DH: "Jon and I were fascinated with these guys (the characters), and how they were friends. We’d improvise and rehearse together forever."

"We improvised that bit with the comb (on the stairs after the party). Putting my head on his chest was improvised. And improvisation work is just something they don’t make time for now."


On their friendly rivalry during the shoot, each anxious to upstage the other
: DH: "We were like fighters, who in the end would embrace."

On an early shoot, even before they really began to work on their characters, the walk across a bridge in the snow:
DH: "So I’m still working on my character, and even trying to get a sense what the cough is all about. So I’m coughing and coughing, and I start coughing so much as we’re walking, I throw up all over his boots. And Jon goes up to Schlesinger, and says, 'Is he going to do that every scene?'”

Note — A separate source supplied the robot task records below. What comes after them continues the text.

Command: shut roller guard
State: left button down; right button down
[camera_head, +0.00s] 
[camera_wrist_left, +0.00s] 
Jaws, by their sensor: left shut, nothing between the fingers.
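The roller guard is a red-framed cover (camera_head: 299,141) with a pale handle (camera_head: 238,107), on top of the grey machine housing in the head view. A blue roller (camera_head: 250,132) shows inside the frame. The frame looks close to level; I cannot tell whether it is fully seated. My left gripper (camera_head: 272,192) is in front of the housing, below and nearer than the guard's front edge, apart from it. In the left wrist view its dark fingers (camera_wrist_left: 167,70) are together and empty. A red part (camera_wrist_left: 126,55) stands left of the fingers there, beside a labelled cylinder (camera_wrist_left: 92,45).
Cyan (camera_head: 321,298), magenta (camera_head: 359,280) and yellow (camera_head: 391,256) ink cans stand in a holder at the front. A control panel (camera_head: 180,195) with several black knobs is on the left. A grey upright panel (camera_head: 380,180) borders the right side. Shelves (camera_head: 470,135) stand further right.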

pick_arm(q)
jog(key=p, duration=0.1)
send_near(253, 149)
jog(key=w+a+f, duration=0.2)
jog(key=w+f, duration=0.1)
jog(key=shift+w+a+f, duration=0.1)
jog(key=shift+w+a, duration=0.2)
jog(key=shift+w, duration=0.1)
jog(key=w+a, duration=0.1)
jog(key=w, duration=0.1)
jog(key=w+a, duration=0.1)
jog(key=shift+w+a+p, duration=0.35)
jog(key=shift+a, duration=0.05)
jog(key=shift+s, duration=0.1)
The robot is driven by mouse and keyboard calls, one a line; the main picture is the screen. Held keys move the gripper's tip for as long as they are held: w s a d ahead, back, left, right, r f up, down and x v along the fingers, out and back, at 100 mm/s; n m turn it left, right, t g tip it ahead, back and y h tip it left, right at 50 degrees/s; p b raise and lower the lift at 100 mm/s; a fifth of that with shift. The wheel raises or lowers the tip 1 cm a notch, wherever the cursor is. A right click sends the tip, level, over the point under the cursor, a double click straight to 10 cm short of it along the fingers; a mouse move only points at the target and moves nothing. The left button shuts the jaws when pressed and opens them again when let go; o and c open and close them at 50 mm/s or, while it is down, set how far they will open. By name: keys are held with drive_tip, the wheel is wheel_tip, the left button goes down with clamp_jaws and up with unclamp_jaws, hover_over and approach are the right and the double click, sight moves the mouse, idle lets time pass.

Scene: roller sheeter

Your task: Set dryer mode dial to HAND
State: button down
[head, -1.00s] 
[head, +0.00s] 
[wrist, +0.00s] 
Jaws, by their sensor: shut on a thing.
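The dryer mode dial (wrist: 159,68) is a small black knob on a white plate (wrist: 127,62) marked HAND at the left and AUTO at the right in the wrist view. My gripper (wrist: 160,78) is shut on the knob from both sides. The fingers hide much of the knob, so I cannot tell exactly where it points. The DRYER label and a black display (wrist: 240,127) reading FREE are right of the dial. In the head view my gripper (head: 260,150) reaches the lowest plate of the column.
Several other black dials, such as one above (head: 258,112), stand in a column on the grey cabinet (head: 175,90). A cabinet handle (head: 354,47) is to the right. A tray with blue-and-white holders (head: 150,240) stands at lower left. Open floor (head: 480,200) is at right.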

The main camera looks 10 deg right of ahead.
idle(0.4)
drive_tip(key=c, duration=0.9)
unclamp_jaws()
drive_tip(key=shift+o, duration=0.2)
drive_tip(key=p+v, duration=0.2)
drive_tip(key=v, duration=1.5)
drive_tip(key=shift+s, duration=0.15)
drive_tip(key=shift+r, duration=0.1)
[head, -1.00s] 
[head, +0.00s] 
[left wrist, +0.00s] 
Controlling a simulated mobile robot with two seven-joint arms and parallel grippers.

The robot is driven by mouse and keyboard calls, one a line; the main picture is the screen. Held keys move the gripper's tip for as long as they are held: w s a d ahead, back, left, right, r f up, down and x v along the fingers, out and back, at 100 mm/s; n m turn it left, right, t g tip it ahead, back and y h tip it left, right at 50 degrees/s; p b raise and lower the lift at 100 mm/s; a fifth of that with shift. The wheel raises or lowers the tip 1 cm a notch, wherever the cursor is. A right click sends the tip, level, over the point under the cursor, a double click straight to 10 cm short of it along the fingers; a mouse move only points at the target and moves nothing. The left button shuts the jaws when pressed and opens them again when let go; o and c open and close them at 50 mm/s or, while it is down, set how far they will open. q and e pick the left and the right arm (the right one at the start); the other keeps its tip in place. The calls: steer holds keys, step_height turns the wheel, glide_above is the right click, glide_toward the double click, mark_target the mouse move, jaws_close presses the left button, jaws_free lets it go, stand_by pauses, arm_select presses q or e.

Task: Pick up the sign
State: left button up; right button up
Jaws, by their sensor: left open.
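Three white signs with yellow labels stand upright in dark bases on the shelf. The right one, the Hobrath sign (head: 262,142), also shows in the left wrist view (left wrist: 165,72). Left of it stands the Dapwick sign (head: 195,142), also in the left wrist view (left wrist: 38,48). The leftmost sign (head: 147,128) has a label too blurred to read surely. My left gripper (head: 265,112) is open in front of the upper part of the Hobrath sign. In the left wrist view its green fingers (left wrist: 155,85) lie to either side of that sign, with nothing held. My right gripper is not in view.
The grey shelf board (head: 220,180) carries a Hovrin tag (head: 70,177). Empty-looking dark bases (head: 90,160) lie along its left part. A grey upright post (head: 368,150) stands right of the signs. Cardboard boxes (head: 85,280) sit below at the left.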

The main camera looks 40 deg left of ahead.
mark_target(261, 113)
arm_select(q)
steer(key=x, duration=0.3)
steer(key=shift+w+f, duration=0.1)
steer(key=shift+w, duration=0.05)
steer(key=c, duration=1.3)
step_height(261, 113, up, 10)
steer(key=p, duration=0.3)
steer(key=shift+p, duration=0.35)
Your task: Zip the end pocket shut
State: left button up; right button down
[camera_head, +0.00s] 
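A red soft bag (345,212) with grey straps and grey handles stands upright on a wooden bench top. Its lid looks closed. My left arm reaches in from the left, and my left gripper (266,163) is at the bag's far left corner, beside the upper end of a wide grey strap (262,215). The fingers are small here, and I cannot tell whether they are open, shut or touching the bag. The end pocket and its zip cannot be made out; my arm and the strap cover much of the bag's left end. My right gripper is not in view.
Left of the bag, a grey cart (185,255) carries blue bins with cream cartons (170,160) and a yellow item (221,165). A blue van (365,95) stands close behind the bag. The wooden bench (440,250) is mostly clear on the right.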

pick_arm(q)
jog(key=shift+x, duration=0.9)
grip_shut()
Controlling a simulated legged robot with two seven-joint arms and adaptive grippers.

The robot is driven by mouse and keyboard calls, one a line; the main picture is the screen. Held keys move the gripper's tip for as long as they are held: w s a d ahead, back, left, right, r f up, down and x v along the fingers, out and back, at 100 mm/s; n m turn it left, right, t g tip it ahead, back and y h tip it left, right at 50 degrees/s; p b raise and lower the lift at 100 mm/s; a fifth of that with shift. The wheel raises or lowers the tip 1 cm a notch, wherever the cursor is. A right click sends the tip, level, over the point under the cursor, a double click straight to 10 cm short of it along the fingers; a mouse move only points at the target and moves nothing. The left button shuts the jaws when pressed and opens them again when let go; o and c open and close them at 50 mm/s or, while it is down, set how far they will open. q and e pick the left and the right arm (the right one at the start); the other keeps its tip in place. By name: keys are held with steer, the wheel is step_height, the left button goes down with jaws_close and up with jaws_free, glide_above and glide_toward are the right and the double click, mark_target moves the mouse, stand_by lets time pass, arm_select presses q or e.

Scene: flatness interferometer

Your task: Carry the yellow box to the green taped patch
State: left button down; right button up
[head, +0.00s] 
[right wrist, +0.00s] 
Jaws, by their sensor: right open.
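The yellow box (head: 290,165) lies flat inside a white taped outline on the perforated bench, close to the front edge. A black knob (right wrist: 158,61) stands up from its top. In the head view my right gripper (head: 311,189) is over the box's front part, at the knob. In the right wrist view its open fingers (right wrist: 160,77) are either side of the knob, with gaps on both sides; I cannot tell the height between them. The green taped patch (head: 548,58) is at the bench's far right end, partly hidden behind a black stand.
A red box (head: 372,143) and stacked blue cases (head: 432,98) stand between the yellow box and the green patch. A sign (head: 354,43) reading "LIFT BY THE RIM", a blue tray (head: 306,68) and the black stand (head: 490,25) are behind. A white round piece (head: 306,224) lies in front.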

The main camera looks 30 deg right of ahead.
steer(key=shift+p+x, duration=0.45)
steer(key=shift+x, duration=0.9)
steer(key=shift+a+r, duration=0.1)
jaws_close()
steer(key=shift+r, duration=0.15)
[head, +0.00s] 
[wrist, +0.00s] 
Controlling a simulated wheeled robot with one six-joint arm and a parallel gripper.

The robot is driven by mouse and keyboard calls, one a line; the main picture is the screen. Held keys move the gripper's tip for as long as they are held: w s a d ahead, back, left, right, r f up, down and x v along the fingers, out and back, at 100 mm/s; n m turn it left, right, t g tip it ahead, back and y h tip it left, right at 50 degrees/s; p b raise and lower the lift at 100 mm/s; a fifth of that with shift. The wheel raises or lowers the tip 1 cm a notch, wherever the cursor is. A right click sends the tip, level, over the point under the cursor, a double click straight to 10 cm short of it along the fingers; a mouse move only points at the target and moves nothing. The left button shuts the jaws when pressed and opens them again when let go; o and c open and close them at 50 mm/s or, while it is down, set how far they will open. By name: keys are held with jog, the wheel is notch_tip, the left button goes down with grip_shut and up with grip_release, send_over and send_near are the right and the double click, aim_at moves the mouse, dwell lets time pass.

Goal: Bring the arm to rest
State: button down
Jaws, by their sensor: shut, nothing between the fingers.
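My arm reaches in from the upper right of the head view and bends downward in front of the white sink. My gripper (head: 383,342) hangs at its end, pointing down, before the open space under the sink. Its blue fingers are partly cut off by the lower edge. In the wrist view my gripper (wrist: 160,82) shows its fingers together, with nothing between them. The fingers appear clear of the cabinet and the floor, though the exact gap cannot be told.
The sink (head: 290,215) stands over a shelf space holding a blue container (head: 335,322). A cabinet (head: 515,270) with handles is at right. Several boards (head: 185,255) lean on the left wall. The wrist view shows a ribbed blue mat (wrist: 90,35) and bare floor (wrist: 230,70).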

WORKING WITH DIRECTOR JOHN SCHLESINGER (a key figure in the British New Wave, whose features included Billy Liar, Darling, and A Kind of Loving; Midnight Cowboy was his first American feature)

JV: "Schlesinger was an artist. Whatever he’s doing onscreen, he’s painting. You see him up there, and that’s what he’s doing with the film."

“What I remember about John is his self-doubt. And that was his process. Like he was having a child, having labor pains before each scene. This film came out of him.”

"We knew something was happening, and it was because of John Schlesinger."

"The director is the man. We’re the beneficiaries of this great talent.”

On the final day of shooting, in Texas, when Voight noticed Schlesinger shaking and sweating in the hot Texan sun, looking ill:
"I thought he was having a heart attack, and I asked him what was wrong. 'What will they think of us?!,' he said. 'We’ve made a film about a dishwasher who goes to New York City and fucks a lot of women!” (Laughter).

"He had finally realized what the film was about." (Laughter).

"And I grabbed him and said, “We’ve made a masterpiece that we’ll live in the shadow of forever.”

On Hoffman's doubtfulness over the movie's power:

"I always do little sketches during my shoots, and I had done a little sketch of me and Dusty in character. And Dusty sees it, and just says, “Geez, I hope the movie is that good.”

DH: "He knew about acting, and could talk the language of actors more than any other actor that I knew.”

SCENES AND MOMENTS:

On the hippie/acid sex party scene, with cast members culled from the Andy Warhol circle (including Viva, Ultra Violet, and Paul Morrissey)
:
DH: "John was friends with all of those people. That shoot for the party went on for a week. It sure didn’t have to." (Laughter).

“We’d get there at 7am for makeup and prep and everyone would still be there, shooting up, with all kinds of oral sex going on….”


On the "taxi" scene ("I'm walkin' here! I'm walkin' here!!!):
DH: "Schlesinger just told us to walk down and then across this street. We didn’t have any permits or anything, so we were shooting with a hidden camera in a van across the street. Jon and I were in character, looking like real New Yorkers, and nobody knew who we were. It was a real problem, though, walking and then getting to the light, to time it right on the “walk” signal, because Schlesinger didn’t want us to stop and wait, just keep walking."

"So it took us like 10-15 takes, and we were always messing up the timing. And then finally we get it right, and we’re walking across the street…and this cab runs the red light. My brain is yelling, 'Hey, I'm ACTING here,' because it was messing up the take, but I can’t do that, cause we’re still shooting, so my mouth translates that as 'Hey, I’m WALKING here.' And so it worked. But that cab still almost hit us."

On the toilet-sex scene:
DH: "In previews, blocks of people would just get up and walk out. Bob Balaban (actor and future director) was all excited about his first role; he even called up his parents. But he’s gotta tell them, 'Hey, it’s my first role; I’m getting a blow job in a toilet.'" (Laughter)

JV (laughing): "See, whenever I do an interview with Dusty, I’m getting upstaged.”

DH (deadpan): Well, I’m sure my memory is, um, somewhat faulty.”

THE TIMES OF MIDNIGHT COWBOY, AND ITS POWER:

DH: "Back then there was no language of hits or indies. We were just trying to make a movie, and stay true to it, and naturalistic. Those were good days. We were experiencing the residue of the New Waves. The French, the Italian, the British, were all coming into the Thalia, the other New York theaters."

JV: "The studio system had gotten stale. Stars were fading, films were not making money, but all these new artists were coming up at the same time, all eager to make films more real, to express what we were seeing. Some of those talents broke through; it was a very interesting time."

"This movie has a moral force to it. It’s a very rough film, but it has a tremendous love for humanity in it."